PROBLEM STATEMENT. Filter the lines below, copying only those with the string "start".

PROVIDED ENTRIES.
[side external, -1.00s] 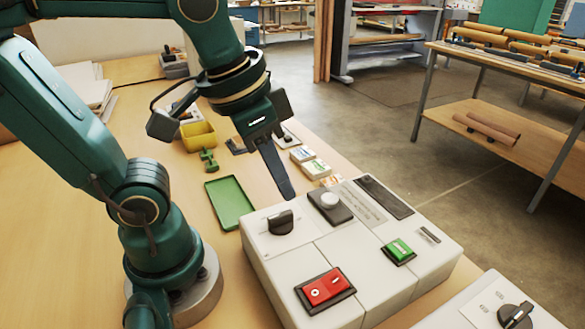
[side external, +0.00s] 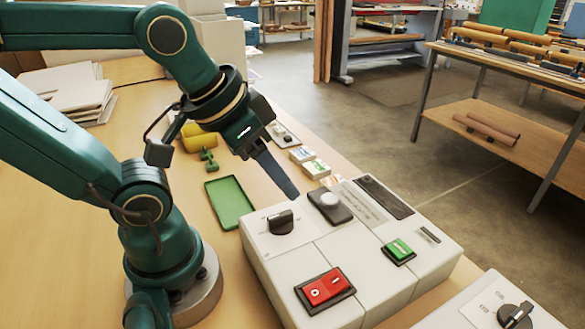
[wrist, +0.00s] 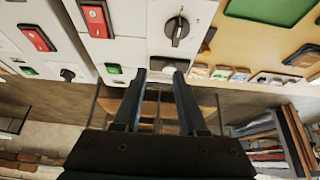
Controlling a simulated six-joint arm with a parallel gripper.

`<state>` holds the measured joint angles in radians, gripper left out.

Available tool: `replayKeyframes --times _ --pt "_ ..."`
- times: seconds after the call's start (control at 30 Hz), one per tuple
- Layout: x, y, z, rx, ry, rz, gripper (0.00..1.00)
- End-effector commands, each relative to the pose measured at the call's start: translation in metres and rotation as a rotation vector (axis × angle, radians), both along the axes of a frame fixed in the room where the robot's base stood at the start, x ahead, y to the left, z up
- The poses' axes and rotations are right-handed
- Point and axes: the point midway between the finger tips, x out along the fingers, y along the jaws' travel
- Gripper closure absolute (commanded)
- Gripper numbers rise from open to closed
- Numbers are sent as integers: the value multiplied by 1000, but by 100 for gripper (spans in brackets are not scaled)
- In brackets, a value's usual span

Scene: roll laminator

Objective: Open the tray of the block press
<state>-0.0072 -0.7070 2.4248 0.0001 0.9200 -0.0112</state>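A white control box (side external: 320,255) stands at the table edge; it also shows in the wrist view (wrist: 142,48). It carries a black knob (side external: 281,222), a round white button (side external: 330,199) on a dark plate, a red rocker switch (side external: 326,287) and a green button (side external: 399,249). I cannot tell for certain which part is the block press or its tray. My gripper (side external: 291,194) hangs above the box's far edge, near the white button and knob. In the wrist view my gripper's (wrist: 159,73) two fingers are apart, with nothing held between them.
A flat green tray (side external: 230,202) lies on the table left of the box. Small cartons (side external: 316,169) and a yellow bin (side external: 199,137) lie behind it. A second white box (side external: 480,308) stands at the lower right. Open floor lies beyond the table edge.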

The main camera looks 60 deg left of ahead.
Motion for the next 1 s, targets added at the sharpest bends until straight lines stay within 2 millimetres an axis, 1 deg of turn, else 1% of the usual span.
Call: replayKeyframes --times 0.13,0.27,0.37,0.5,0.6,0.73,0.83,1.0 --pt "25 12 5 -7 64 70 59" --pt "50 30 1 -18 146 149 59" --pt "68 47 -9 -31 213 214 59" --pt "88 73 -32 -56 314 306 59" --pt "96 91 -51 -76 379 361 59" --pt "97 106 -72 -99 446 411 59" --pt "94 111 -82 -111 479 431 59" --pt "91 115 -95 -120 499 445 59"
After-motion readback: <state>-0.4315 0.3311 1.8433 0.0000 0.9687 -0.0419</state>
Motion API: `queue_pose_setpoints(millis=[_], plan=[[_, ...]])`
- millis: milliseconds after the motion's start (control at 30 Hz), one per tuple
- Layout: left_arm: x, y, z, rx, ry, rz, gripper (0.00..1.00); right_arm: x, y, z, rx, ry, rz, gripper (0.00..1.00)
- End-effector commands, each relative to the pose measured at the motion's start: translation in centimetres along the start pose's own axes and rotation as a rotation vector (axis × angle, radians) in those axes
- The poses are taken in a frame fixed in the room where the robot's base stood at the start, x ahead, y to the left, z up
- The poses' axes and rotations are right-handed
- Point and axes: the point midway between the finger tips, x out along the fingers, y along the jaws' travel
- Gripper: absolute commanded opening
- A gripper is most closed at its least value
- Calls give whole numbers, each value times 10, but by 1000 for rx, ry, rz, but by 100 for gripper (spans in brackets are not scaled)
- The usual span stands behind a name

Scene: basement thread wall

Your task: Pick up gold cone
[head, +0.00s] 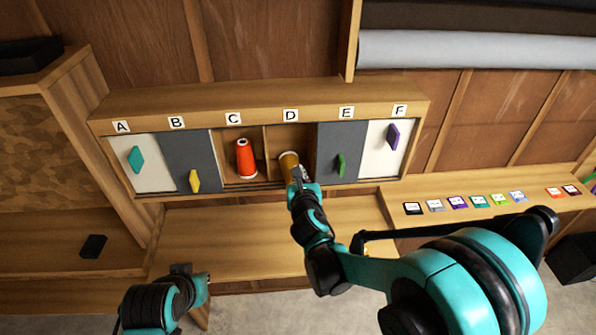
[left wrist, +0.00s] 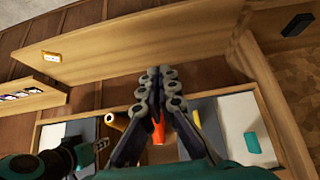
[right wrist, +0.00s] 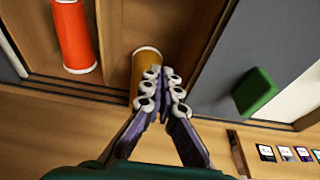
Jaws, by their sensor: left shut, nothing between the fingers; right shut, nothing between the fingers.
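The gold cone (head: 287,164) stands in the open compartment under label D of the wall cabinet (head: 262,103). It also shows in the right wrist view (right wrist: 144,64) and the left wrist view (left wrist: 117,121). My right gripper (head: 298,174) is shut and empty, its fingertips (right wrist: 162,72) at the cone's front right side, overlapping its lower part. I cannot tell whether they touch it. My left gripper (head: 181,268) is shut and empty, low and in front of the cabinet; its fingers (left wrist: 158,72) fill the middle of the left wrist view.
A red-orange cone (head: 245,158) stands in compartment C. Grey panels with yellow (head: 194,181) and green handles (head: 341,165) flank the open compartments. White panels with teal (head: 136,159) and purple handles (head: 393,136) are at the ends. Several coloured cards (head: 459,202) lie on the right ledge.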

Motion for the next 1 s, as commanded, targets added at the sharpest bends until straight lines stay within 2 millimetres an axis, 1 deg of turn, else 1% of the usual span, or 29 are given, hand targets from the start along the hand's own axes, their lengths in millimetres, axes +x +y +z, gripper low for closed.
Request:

WRITTEN ANSWER.
- times: seconds after the call's start (control at 30 Hz), one per tuple
- End-effector commands, each relative to the pose measured at the call's start: translation in metres and rotation as a rotation vector (axis × angle, radians), both along the axes of a frame fixed in the room where the robot's base stood at the start, x ahead, y to the left, z up
- millis: milliseconds after the motion's start (control at 30 Hz), one per tuple
- End-effector commands, each relative to the pose measured at the motion's start: translation in centimetres along the start pose's own axes and rotation as a rotation vector (axis × angle, radians) in those axes
- The poses are taken in a frame fixed in the room where the robot's base stood at the start, x ahead, y to the left, z up
Motion for the next 1 s, as commanded, targets added at the sharpest bends until straight lines stay within 2 millimetres an axis, 1 deg of turn, else 1% of the usual span, or 29 are given, hand targets from the start along the hand's own axes, their lengths in millimetres, axes +x +y +z, gripper low for closed.

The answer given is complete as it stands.